A ‘bionic transformation’ has the potential to generate a 30 percent increase in net operating profits for retail banks by 2020, according to the report. “A bionic transformation essentially consists of three interrelated elements,” says Ian Walsh, a BCG senior partner, the leader of the firm’s global retail banking segment, and a co-author of the report. “First is the blending of digital and personal interactions to create a more responsive and cost-effective distribution model; second is the articulation of a value proposition that combines human judgement with data power; and third is the adoption of a customer journey mindset, with end-to-end processes that are supported by robotics and machine learning. Banks must combine all three in order to blaze a positive path forward.”

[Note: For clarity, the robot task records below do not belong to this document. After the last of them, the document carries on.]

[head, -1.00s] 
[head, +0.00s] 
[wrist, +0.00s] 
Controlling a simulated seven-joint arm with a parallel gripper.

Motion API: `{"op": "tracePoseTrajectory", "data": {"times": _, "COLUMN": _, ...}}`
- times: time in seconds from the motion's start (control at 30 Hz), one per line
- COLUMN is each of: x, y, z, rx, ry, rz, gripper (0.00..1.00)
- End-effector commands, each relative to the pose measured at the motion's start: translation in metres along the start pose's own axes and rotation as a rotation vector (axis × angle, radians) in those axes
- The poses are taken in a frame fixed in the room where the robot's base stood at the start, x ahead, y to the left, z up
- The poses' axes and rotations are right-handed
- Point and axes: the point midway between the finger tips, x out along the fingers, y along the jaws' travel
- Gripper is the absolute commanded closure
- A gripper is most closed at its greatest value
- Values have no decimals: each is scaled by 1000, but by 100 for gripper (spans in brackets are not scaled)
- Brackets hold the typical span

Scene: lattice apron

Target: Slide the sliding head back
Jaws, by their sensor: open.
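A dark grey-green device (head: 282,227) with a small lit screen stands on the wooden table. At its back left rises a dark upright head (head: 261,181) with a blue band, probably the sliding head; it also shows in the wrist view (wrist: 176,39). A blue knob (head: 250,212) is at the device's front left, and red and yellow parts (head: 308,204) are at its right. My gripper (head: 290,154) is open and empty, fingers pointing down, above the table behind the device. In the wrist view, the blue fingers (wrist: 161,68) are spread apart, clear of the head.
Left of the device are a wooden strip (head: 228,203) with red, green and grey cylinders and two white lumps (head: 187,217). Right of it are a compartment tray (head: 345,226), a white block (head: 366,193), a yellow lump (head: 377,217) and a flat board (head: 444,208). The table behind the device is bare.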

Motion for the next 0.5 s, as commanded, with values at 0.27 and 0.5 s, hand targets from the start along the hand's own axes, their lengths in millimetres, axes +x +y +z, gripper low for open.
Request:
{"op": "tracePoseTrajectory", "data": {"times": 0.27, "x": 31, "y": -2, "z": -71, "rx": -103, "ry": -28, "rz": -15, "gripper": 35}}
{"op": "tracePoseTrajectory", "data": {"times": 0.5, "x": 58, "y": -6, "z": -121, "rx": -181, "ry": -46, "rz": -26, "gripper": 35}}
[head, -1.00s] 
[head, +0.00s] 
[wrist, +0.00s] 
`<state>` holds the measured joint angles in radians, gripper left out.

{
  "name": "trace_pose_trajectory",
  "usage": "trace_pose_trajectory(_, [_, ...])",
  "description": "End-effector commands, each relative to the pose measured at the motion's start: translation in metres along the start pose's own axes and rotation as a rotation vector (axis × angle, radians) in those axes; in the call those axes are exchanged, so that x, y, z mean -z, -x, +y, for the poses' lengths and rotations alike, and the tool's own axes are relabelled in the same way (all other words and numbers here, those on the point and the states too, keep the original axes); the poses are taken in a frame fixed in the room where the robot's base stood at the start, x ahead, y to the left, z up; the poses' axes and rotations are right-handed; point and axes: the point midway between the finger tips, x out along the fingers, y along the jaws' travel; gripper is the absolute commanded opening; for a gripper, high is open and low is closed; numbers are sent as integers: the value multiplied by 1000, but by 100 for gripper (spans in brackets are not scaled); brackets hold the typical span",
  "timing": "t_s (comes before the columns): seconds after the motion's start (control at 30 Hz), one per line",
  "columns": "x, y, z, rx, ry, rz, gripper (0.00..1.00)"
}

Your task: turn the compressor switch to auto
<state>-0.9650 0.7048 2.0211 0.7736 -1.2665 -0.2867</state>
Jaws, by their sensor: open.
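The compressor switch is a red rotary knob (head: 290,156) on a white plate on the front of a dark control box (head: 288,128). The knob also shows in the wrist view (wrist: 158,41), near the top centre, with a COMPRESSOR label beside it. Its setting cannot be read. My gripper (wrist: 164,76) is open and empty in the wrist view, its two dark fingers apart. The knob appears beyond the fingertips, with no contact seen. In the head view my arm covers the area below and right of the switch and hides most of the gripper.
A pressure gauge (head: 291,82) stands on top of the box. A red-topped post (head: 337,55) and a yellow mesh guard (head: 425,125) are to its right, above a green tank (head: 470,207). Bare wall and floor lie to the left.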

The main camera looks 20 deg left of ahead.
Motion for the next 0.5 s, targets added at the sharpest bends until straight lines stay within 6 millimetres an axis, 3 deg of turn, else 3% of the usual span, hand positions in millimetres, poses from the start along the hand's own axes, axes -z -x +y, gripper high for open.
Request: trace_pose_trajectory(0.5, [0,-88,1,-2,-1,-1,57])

The report also noted customers’ increased appetite for digital banking solutions—among customers surveyed worldwide, 43 percent indicated they want completely digital experiences while the same percentage indicated they want a mix of physical and virtual interactions. Only 14 percent indicated they want to do almost all of their banking face-to-face.
Revenue growth at retail banks is expected to pick up pace between 2016 and 2020, with a projected global compounded annual growth rate (CAGR) of 4.6 percent. The Middle East, Africa, and Latin America are expected to have the fastest growth, with significantly slower growth projected in North America and Western Europe. Revenue growth in Asia-Pacific is expected to lie in between.
Savings are expected to account for 30 percent of global revenue growth over the next few years, compared to 20 percent between 2010 and 2015. New savings will play a particularly important role in growth in India, with the report noting that “government efforts to bring more people into the formal banking system have proved enormously successful”.
Despite this expected growth, retail banks will fall behind if they fail to innovate. Even though retail banking is expected to continue to account for almost half of total banking revenue, the gap between the best- and worst-performing retail banks is increasing. The cost-income ratio (CIR) for top-quartile banks is 38 percent lower than that of those in the bottom quartile, and they earn more than double the operating profit per customer.
Most of the difference between the best- and worst-performing banks can be attributed to traditional cost-saving moves, such as cutting personnel and closing branches. The top-quartile banks serve about 800 customers per full-time employee, while that number is about 600 customers per full-time employee at the median.
This results in significantly higher operating profit for the top banks—top-quartile banks make $695 per customer, compared with $441 for bottom-quartile banks. At the same time, top-quartile banks spend $231 per customer, compared with $400 for bottom-quartile banks.
The report notes that banks in every quartile have the opportunity to leverage technology to improve customer service and overall efficiency. “The starting point for each institution will vary depending on its specific business strategy, market position and capabilities,” says Walsh. “But taking a wait-and-see approach is no longer an option. Retail banks need to act now.”